* Start Material *
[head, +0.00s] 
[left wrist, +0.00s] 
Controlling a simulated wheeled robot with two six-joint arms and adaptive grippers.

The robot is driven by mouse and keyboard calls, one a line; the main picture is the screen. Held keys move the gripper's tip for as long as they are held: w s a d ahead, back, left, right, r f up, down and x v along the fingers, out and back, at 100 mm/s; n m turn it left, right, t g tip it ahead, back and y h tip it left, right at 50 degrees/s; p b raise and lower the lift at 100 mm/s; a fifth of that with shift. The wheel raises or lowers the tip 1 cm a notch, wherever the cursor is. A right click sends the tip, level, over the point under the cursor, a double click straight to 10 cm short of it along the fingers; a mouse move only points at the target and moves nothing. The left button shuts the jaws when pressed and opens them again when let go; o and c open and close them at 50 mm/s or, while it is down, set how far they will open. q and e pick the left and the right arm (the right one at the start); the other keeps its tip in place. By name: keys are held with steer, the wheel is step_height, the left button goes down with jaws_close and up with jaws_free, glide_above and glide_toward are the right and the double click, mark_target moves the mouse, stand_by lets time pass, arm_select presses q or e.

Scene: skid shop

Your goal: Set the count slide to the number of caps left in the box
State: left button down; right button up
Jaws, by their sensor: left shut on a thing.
* End Material *
Repeat the material from above exactly, word for word.

[head, +0.00s] 
[left wrist, +0.00s] 
Controlling a simulated wheeled robot with two six-joint arms and adaptive grippers.

The robot is driven by mouse and keyboard calls, one a line; the main picture is the screen. Held keys move the gripper's tip for as long as they are held: w s a d ahead, back, left, right, r f up, down and x v along the fingers, out and back, at 100 mm/s; n m turn it left, right, t g tip it ahead, back and y h tip it left, right at 50 degrees/s; p b raise and lower the lift at 100 mm/s; a fifth of that with shift. The wheel raises or lowers the tip 1 cm a notch, wherever the cursor is. A right click sends the tip, level, over the point under the cursor, a double click straight to 10 cm short of it along the fingers; a mouse move only points at the target and moves nothing. The left button shuts the jaws when pressed and opens them again when let go; o and c open and close them at 50 mm/s or, while it is down, set how far they will open. q and e pick the left and the right arm (the right one at the start); the other keeps its tip in place. By name: keys are held with steer, the wheel is step_height, the left button goes down with jaws_close and up with jaws_free, glide_above and glide_toward are the right and the double click, mark_target moves the mouse, stand_by lets time pass, arm_select presses q or e.

Scene: skid shop

Your goal: Set the count slide to the number of caps left in the box
State: left button down; right button up
Jaws, by their sensor: left shut on a thing.

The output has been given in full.